I didn't know about the "rare case" usecase. That's an interesting idea.

2 Likes

So are there times when the compiler doesn’t throw an error about missing indirect? There should be, to make the point about avoiding heavy compilation valid. Otherwise, if compiler always knows about something, that would make a keyword redundant from this point of view. Possibly valid from other points.

The compiler does not always know when indirect is necessary or desired. For example, Optional<T> is compiled as part of the standard library, and we wouldn't want Optional to always be indirect, because that would mean every Int? or String? requires an additional allocation to hold the indirect value. Nonetheless, code in another module could attempt to instantiate Optional in a way that would require indirect-ness to handle recursion:

struct Recursive {
  var value: Int
  var next: Recursive?
}

By not marking Optional or its cases indirect, we explicitly made the choice not to support recursion using Optional because we considered performance to be more important. You use indirect when you need recursion or want to favor data size over performance. These are judgments for which the compiler can't always make the right choice on its own, so it's up to the programmer to make them.

18 Likes


It doesn't work

Right. Making that work would require using an indirect enum instead of Optional. I used that as an example of how making enums automatically indirect when needed is non-trivial with generic enums, when the indirect-ness may depend on the structure of the generic arguments.

Hey @Joe_Groff :)

I've stumbled into this some time ago(SR-12755), and for work around I did something like

struct Recursive {
  var value: Int
  
  private var _next: [Recursive?] = [nil]
  var next: Recursive? {
    get { _next[0] }
    set { _next[0] = nil }
  }
}

which does works. But this should really work? What are the effects on type layout in this case and how the recursive optional of same type inside the array is handled?

Thanks in advance.

1 Like

The layout would be 1 Int + 1 Array. IIRC Array has its own heap-allocated storage under the hood (with a few metadata), so Recursive ends up having finite size (with the next entry floating somewhere else in the heap memory).

Also maybe like this?:

@propertyWrapper
enum Indirect<Value> {
  indirect case value(Value)

  init(wrappedValue: Value) { self = .value(wrappedValue) }

  var wrappedValue: Value {
    get { 
      guard case let .value(value) = self else { 
        fatalError("Unreachable")
      }
      return value
    }
    set { self = .value(newValue) }
  }
}

struct Recursive {
  @Indirect var next: Recursive?
}

Makes me thing we may want to have indirect inside struct, which would most definitely do different things compared to enum, but achieve the same effect on memory footprint.

8 Likes

That's kinda what I was expecting. Thank you @Lantua :)

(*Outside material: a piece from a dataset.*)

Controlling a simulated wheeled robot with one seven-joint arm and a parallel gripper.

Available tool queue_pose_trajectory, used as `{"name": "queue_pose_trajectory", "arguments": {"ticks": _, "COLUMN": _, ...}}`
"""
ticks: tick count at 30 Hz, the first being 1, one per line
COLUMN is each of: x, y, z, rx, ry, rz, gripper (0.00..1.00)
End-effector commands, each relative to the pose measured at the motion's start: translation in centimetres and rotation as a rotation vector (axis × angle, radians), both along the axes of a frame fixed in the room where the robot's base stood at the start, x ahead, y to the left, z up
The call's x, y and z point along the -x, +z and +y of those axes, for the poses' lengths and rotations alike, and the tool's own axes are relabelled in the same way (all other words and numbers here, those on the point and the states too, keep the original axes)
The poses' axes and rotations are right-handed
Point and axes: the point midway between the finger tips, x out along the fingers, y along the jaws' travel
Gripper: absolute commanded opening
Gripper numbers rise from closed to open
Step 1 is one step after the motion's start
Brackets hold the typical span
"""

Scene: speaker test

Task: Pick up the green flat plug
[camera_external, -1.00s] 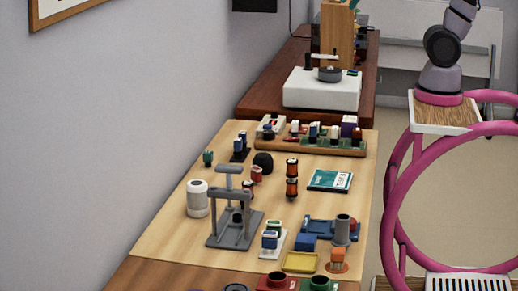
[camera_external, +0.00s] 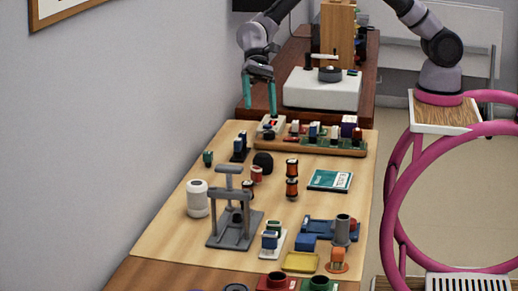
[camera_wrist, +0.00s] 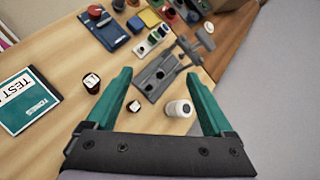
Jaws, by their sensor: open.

Do you mean something like

struct Recursive {
  var value: Int
  indirect var next: Recursive?
}

?

I think this would make sense as you said.

1 Like

Supporting indirect on struct properties would be great, in my opinion, but the use cases are limited, and classes can be used to solve this.

I started writing a proposal last week, but didn't think it would be a noticeable improvement to the language. What do you think?

1 Like

Hi @eneko :)
I think that although it would be nice to have, I agree that it wouldn't add significant improvements to the language since as you mention the cases where we would need something like this would be very specific and limited. And also, it is easy to find another solution when we stumble in one of those cases
Also, as for the implementation of a feature like that, since involves type layout and additional allocation probably to hold the indirect value, I'm not sure if it is possible to add something like this at this moment because of that may affect ABI(this is more a question I really don't if that would be a factor in this case)
cc @Joe_Groff It would be possible to implement something like this?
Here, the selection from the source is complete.